Chris Miller, of Seventh Generation's Corporate Consciousness team tells GOOD it's looking likely they'll reincorporate as a Benefit Corporation, "we are a founding member of B-Corps, and our bylaws were changed to reflect that, so we think it's a really logical next step."
Jay Coen Gilbert of B-Lab, the nonprofit leading the charge for all of this, says today's milestone shows this is an "accelerating movement." But he points out, even if this is happening in a state already famous for businesses such as Ben and Jerry's and Seventh Generation, there are way bigger moments on the horizon.
New York and California are the mammoth markets on the cusp of enacting Benefit Corporation laws and that could cause a snowball effect if a critical mass of companies sign on and spread the word about the concept. California's version of the bill has passed the assembly and could come up for a Senate vote soon. New York's bill is waiting for the governor's signature.

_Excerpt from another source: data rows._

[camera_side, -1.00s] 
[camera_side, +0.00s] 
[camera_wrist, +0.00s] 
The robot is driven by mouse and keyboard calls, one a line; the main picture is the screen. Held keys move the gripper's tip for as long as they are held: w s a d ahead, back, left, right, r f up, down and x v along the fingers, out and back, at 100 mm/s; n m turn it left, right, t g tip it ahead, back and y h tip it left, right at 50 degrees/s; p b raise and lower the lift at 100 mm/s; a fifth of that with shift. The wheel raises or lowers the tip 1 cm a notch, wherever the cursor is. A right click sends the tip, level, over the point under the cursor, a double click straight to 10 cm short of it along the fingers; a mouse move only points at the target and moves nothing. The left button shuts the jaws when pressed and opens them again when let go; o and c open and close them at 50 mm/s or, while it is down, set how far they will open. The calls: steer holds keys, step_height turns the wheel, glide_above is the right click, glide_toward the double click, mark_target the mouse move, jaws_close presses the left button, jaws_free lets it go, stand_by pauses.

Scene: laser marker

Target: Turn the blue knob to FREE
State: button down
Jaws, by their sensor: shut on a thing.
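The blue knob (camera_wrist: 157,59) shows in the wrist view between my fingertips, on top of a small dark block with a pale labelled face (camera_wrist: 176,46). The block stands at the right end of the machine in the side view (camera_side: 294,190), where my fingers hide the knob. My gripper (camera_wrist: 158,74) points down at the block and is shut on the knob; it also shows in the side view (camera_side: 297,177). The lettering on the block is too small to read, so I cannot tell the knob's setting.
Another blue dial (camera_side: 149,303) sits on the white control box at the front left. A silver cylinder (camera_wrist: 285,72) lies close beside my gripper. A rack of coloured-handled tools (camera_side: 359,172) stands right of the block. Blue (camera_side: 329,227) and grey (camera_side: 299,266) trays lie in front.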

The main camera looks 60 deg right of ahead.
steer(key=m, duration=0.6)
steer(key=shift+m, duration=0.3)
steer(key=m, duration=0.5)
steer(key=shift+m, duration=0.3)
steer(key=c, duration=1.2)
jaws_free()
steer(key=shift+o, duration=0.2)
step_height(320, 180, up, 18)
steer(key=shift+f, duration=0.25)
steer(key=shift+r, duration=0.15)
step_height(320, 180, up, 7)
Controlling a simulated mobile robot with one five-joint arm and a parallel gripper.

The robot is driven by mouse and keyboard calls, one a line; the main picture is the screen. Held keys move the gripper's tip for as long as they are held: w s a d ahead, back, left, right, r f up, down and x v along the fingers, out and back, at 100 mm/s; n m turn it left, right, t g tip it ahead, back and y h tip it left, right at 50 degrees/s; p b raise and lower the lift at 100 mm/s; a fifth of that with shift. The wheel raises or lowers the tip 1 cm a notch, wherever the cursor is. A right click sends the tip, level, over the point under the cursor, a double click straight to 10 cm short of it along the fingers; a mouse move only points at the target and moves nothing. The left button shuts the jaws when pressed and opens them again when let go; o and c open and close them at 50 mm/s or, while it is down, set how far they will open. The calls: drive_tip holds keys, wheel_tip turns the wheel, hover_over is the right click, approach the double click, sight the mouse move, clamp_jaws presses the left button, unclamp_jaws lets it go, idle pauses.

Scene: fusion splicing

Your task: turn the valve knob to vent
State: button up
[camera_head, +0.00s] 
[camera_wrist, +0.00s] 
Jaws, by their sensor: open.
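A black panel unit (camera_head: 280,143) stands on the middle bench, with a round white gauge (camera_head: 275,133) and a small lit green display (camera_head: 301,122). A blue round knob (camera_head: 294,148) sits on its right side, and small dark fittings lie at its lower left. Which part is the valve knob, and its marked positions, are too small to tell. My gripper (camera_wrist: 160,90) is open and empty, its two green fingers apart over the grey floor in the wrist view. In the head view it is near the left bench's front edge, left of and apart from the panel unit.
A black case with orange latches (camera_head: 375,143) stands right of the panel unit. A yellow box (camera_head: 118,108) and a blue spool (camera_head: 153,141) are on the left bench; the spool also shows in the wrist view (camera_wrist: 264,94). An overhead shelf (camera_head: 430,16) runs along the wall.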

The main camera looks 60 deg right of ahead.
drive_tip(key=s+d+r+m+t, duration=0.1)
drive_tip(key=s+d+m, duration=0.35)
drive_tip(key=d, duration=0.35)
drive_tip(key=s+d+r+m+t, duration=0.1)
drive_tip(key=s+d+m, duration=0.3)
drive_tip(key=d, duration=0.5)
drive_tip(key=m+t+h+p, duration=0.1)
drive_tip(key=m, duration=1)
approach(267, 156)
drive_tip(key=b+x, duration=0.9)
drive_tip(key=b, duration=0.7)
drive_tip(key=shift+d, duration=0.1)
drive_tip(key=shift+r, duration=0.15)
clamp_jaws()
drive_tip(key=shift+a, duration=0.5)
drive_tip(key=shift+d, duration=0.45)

As for Ben and Jerry's, the company, they say they support the law, but signing up doesn't make sense. Spokesman Sean Greenwood tells GOOD, "To the best of my understanding, we've spent considerable time talking with our Leadership Team and our independent board of directors about the Benefit Corporation law and if it makes sense for Ben and Jerry's to pursue." He says that because the company has a unique governance arrangement already, it would require considerable legal restructuring. An independent board of directors was created to help keep the company quirky, independent, and honest even as it remains a wholly-owned Unilever subsidiary, an uncommon structure in business.
"Still, we applaud the effort for the businesses in Vermont to continue to lead the way with two scoops of progressive values and vision. We will support the Benefit Corporation law with our voice and our practices of daily business operations," he added.
Ben and Jerry, the people, did not respond to a request for comment in time for publication.